**Exercise**:
Copy, exactly and only, the lines from the one with "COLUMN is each" up to and including the one with "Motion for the", leaving pictures out.

===== Data excerpt

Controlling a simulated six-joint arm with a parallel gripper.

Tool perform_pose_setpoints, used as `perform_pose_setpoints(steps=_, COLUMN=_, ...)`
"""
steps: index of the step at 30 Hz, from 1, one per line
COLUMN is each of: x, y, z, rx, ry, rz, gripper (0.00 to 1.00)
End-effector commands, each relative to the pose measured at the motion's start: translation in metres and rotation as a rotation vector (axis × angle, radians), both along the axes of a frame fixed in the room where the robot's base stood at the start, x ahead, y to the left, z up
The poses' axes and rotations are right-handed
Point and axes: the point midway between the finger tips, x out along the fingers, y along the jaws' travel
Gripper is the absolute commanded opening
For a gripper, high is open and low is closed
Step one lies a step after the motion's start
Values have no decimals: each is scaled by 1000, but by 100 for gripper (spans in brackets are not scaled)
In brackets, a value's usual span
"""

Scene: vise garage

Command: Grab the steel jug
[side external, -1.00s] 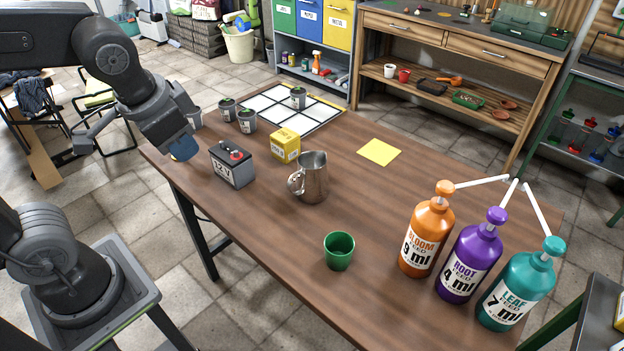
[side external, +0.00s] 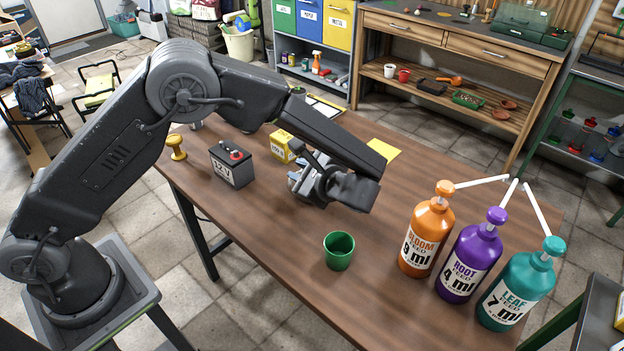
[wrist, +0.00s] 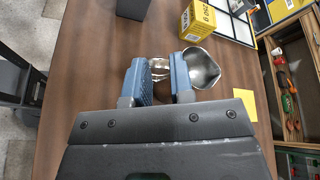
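The steel jug shows in the wrist view (wrist: 204,66) with its open mouth just right of my right finger. Its handle (wrist: 158,66) appears in the gap between my two blue finger pads. My gripper (wrist: 157,78) is open, with a clear gap between the pads. I cannot tell whether either pad touches the handle. In the side view my gripper (side external: 316,186) is low over the middle of the table and hides most of the jug.
A 12 V battery (side external: 232,164) and a yellow box (side external: 283,146) stand to the left. A green cup (side external: 339,251) stands in front. Orange (side external: 427,236), purple (side external: 470,262) and teal (side external: 516,290) pump bottles stand at right. A yellow note (side external: 386,149) lies behind.

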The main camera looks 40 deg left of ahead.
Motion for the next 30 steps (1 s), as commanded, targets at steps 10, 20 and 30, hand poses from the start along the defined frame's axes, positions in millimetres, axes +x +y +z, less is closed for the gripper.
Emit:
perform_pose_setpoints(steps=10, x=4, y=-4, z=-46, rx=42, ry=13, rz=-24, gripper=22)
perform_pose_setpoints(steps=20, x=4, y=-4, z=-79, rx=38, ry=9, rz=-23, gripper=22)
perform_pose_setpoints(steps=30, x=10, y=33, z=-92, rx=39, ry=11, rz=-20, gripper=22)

==========

**Solution for this problem**:
COLUMN is each of: x, y, z, rx, ry, rz, gripper (0.00 to 1.00)
End-effector commands, each relative to the pose measured at the motion's start: translation in metres and rotation as a rotation vector (axis × angle, radians), both along the axes of a frame fixed in the room where the robot's base stood at the start, x ahead, y to the left, z up
The poses' axes and rotations are right-handed
Point and axes: the point midway between the finger tips, x out along the fingers, y along the jaws' travel
Gripper is the absolute commanded opening
For a gripper, high is open and low is closed
Step one lies a step after the motion's start
Values have no decimals: each is scaled by 1000, but by 100 for gripper (spans in brackets are not scaled)
In brackets, a value's usual span
"""

Scene: vise garage

Command: Grab the steel jug
[side external, -1.00s] 
[side external, +0.00s] 
[wrist, +0.00s] 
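The steel jug shows in the wrist view (wrist: 204,66) with its open mouth just right of my right finger. Its handle (wrist: 158,66) appears in the gap between my two blue finger pads. My gripper (wrist: 157,78) is open, with a clear gap between the pads. I cannot tell whether either pad touches the handle. In the side view my gripper (side external: 316,186) is low over the middle of the table and hides most of the jug.
A 12 V battery (side external: 232,164) and a yellow box (side external: 283,146) stand to the left. A green cup (side external: 339,251) stands in front. Orange (side external: 427,236), purple (side external: 470,262) and teal (side external: 516,290) pump bottles stand at right. A yellow note (side external: 386,149) lies behind.

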The main camera looks 40 deg left of ahead.
Motion for the next 30 steps (1 s), as commanded, targets at steps 10, 20 and 30, hand poses from the start along the defined frame's axes, positions in millimetres, axes +x +y +z, less is closed for the gripper.

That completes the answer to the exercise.